On 5/17/24 11:16 AM, Michal Prívozník wrote:
On 5/17/24 14:21, Anchal Nigam wrote:
I don't have a router that I can create custom rules to block things. I was hoping there would be a way to do this entirely on the host but it doesn't look like it is possible.
macvtap IS purely host thing. No need to set anything on the router. In
fact, you'd need a special switch if you wanted two guests using macvtap
on the same host to talk to each other (it's called hairpinning).
More specifially, if the macvtap interface (type='direct' in the libvirt
domain XML) has
<source dev='ethX' mode='private'/>
*then* that guest can only communicate with other guests connected via
dev='ethX' if the traffic is hair-pinned back from the bridge that
connects device 'ethX' to the physical network. But if it is
<source dev='ethX' mode='bridge'/>
then that guest *can* communicate with all other guests connected to
ethX. In both cases, the guests cannot communicate with the host.

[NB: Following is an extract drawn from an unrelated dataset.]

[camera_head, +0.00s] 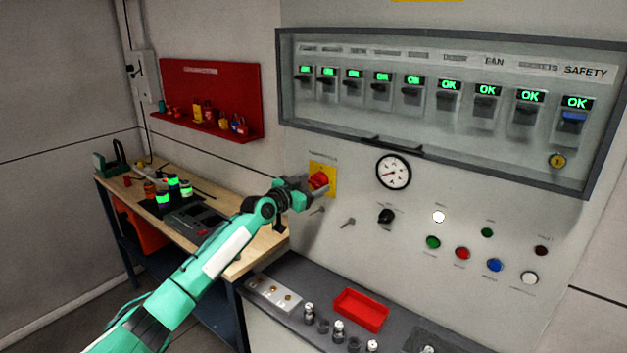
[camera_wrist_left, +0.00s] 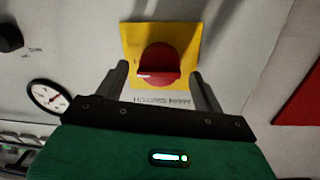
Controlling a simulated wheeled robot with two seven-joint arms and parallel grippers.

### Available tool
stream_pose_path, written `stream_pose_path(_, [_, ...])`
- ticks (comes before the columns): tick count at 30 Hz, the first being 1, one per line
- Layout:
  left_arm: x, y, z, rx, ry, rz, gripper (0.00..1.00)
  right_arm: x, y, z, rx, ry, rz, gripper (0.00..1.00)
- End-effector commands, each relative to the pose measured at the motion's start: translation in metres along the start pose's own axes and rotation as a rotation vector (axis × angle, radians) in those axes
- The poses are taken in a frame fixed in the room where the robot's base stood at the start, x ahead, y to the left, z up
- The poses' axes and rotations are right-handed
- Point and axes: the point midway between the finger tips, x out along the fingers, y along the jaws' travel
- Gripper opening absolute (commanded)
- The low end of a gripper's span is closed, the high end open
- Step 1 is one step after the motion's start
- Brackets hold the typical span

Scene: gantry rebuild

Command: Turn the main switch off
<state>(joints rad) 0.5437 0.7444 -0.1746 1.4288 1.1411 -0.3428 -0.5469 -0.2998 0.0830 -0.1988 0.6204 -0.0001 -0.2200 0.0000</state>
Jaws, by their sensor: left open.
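The main switch is a red rotary knob (camera_head: 318,181) on a yellow plate (camera_head: 331,170), on the grey panel in the head view. In the left wrist view the red knob (camera_wrist_left: 158,66) sits on the yellow plate (camera_wrist_left: 190,38), with the label "MAIN SWITCH" upside down beside it. My left gripper (camera_head: 308,187) is at the switch. In the left wrist view its two fingers (camera_wrist_left: 160,82) are open, one on each side of the knob, with gaps visible between fingers and knob. Contact does not show. My right gripper is not in view.
A gauge (camera_head: 393,172), a black knob (camera_head: 386,216) and several coloured buttons (camera_head: 462,254) are on the panel right of the switch. A glazed breaker box (camera_head: 440,165) is above. A wooden workbench (camera_head: 262,250) stands left; a red tray (camera_head: 361,310) lies on the ledge below.

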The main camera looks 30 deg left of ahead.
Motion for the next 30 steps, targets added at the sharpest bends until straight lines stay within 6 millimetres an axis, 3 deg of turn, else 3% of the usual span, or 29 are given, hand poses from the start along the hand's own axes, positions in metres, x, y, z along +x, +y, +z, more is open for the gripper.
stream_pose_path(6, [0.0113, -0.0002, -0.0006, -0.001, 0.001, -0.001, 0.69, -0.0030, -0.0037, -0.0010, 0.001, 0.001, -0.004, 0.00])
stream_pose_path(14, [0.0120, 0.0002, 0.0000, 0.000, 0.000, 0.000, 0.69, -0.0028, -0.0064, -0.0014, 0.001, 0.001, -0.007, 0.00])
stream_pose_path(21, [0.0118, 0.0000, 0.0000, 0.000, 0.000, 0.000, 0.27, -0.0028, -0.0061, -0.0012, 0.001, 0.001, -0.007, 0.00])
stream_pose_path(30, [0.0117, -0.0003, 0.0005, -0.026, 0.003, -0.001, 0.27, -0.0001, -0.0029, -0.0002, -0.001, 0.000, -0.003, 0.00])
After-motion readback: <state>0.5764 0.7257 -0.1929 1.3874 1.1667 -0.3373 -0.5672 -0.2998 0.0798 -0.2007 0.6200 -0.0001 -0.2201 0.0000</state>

But even mode='private' doesn't provide the level of isolation that's
being requested. You might think you could combine macvtap/private with
a few iptables/nftables rules on the host that reject any forwarded
traffic that has source or destination on the local network, but none of
the iptables hooks works with traffic on a macvtap interface. It *is*
apparently possible (although I've not tried it) to do nftables
filtering of traffic on a macvtap interface by using the "netdev"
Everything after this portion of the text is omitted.